Global bonus schemes

If you read nothing else, read this . . .

  • Views on bonuses can differ from country to country, and region to region, as well as between organisations.
  • Labour markets, costs of living and exchange rates must be considered when setting an international bonus structure.
  • Rewarding individuals for the right behaviour as well as achieving results is an important element of bonus plans.
  • Clear communication of bonus structures is vital for employees who work across different regions.


Many factors must be considered when applying a bonus structure internationally, says Tynan Barton

For global organisations, setting a bonus structure for staff who work across different regions can be complicated. Countries, like companies, can have differing views on bonuses. For example, European employers tend to reward bonuses from the top of the organisation down, whereas countries such as Japan and Singapore have flatter bonus strategies.

In addition, employers need to consider what role the bonus will play in relation to their culture and business goals. Katharine Turner, UK practice leader of executive compensation at Towers Watson, says: “One of the considerations for organisations when thinking about annual bonuses for all employees is the corporate philosophy on remuneration. What are the annual bonuses there to do? Corporate philosophy varies a lot, by country and by organisation.”

Another aim is to ensure a bonus plan will encourage the behaviour and values the organisation wants, not just the business goals. James Berkeley, director of Berkeley Burke and Co, says: “It is critical employers continue to build self-esteem. By that I mean self-worth and self-confidence in people when they are applying the right approach to doing something. It is important not only to reward the desired results, but also to reward the desired behaviour.”

Large multinational employers will often have a centralised approach to executive bonuses, wherever staff may be based. But beyond that top cadre, it is not always possible to have a pan-region framework in place, so local practice may be more applicable. Piia Pilv, a partner at Mercer, says: “It is a question of what makes sense for each employee category: one size fits all or a pure geographic approach. It is about looking at the different roles, responsibilities and labour markets.”

How to measure success

When assessing bonuses for regional roles, employers must consider how to measure success. The contribution of staff working across different areas will be less visible than that of staff working in a single country, so employers must carefully assess the measures they will use.

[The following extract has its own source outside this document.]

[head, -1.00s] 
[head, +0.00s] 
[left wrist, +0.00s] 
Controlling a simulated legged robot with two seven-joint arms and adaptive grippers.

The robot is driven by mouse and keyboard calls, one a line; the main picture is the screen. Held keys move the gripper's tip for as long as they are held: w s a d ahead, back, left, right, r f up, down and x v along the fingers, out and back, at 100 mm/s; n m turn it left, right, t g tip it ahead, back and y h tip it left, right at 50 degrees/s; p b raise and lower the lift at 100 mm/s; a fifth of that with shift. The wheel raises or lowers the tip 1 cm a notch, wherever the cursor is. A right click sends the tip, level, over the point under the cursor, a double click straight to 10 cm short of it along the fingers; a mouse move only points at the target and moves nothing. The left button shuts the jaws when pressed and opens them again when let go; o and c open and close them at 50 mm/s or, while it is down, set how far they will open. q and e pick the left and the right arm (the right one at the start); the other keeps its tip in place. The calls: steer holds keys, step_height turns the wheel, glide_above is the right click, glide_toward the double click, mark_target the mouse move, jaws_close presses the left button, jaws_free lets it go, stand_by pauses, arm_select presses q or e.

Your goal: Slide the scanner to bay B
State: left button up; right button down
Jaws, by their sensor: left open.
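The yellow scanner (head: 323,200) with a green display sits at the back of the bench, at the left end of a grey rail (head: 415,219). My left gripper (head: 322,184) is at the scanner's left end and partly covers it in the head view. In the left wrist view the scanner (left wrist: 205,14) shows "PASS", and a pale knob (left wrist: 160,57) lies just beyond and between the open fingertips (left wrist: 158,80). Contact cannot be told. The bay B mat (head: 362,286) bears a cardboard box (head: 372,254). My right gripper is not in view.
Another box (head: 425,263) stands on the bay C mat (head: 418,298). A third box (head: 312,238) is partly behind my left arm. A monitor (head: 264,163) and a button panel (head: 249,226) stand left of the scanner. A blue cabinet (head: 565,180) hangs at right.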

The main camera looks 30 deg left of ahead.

Stuart Hyland, associate director at the Hay Group, says: “For example, do they express bonus as a fixed cash sum, in which case they could have a question over the relative inequity of payouts – although everyone is getting the same, different costs of living could mean one euro is worth more in one area than in another.

“Similarly, if employers give out a percentage of base salary as a figure, there is a danger they will magnify any inequities in base salary. It is a real problem as to which route to go down.”

If an employer wants to ensure global consistency and equity, it has to consider whether setting targets for certain roles will be competitive worldwide. Paul Coleman, senior consultant at ORC Worldwide, says organisations could set a fairly standard target level, normally driven by performance measures. “Those performance measures will, if achieved, have a significant upside,”

For example, a mid-management-level employee on a global variable pay plan might have an opportunity to earn 15% of their base salary, irrespective of where they are in the world. “Then that person’s performance, and how much they influence their objectives or their measures, may increase that opportunity to as much as 30% or 50%.That is the main challenge in ensuring consistency,” says Coleman.

Staff will inevitably discuss bonus plans, so employers must ensure objectives are clearly communicated. This can be achieved by spelling out the intent and design of the bonus plan and what it reflects about the business. “It is the philosophy behind the bonus,” says Hyland. “Employers can communicate that to staff and there might be a few issues where individual staff are not happy, but they will understand the logic behind it.”